Rows ▸
══════

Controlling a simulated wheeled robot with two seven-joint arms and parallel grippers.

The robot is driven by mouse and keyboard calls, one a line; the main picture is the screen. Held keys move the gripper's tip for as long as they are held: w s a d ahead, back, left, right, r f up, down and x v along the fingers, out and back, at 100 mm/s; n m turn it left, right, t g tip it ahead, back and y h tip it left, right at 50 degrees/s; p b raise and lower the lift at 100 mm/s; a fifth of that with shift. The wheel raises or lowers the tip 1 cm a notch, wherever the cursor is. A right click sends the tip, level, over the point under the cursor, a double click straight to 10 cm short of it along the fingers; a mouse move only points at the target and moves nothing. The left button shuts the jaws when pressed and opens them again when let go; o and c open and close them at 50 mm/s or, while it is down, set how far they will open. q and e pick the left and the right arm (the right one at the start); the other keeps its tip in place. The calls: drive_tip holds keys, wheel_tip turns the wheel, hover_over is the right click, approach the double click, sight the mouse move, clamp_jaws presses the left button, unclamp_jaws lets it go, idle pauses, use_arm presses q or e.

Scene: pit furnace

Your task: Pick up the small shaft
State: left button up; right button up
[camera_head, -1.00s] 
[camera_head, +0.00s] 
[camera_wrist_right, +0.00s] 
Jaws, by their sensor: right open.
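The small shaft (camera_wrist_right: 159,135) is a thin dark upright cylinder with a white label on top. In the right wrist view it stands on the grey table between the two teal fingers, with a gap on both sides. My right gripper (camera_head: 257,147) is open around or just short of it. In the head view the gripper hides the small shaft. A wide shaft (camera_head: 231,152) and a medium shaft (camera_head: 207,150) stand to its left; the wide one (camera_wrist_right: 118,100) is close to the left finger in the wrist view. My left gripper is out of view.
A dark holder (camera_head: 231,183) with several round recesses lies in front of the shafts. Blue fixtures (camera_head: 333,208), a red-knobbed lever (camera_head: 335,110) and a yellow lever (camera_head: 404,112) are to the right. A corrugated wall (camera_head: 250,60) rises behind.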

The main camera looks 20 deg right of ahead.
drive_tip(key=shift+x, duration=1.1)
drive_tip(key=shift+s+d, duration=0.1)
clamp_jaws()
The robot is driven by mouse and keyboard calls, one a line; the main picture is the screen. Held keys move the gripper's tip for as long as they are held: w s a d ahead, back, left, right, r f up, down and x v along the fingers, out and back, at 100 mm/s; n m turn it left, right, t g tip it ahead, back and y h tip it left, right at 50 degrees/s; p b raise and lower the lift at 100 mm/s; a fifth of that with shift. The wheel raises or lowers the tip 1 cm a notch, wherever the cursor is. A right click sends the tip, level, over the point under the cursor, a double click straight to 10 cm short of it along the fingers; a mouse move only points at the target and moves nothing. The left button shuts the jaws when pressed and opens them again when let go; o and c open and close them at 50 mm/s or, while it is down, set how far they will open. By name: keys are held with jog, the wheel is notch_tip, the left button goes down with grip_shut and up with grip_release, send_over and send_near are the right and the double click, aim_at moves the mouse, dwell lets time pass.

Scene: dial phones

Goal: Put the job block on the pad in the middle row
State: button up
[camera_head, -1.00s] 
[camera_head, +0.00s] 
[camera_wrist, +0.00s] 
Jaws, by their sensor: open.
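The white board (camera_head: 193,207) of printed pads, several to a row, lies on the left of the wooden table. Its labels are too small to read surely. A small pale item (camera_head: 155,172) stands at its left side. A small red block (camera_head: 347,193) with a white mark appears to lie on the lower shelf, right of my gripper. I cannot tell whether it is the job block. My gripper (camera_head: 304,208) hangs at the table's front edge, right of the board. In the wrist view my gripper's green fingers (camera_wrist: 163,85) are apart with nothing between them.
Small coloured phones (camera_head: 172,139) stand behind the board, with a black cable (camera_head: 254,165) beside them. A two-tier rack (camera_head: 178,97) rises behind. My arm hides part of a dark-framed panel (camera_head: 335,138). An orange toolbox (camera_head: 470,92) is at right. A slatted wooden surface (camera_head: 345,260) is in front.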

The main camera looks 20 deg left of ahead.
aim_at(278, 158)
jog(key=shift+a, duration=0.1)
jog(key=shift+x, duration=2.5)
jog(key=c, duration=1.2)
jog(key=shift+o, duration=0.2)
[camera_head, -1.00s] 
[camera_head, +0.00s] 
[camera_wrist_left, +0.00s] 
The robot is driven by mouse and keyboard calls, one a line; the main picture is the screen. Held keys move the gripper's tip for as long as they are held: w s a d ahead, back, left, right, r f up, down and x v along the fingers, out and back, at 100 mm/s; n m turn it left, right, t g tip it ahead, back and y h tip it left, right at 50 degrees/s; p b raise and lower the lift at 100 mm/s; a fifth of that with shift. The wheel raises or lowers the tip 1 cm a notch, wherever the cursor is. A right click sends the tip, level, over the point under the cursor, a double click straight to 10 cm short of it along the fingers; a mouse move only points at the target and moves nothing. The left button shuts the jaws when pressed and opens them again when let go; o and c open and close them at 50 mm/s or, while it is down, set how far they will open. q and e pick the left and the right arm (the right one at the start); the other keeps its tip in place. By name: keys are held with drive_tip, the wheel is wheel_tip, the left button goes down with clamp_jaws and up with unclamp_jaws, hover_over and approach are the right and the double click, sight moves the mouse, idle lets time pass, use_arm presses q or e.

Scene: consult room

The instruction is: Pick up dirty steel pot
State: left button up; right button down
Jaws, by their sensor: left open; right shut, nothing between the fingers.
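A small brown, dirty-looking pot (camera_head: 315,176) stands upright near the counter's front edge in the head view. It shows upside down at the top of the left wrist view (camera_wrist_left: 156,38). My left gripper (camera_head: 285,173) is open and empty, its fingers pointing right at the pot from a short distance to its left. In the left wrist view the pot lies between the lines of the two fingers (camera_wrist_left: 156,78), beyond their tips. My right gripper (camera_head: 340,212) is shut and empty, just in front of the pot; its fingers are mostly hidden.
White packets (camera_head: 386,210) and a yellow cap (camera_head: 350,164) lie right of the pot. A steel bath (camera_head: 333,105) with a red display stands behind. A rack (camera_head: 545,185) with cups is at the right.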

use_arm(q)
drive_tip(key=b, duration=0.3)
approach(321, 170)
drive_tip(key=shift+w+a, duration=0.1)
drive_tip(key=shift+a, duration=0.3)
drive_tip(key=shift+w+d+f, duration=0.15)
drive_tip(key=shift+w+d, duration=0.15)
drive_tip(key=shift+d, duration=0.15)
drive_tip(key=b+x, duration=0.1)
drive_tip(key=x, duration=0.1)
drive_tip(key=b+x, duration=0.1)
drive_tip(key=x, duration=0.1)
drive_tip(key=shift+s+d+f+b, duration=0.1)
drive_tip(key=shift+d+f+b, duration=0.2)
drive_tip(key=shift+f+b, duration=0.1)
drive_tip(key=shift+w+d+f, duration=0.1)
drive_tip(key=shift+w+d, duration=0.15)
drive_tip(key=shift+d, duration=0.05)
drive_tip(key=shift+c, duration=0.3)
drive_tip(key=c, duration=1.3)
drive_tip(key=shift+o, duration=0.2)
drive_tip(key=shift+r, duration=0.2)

══════

Goal ▸ Copy out every line from the data above that has "State" in it.

Written reply ▸
State: left button up; right button up
State: button up
State: left button up; right button down

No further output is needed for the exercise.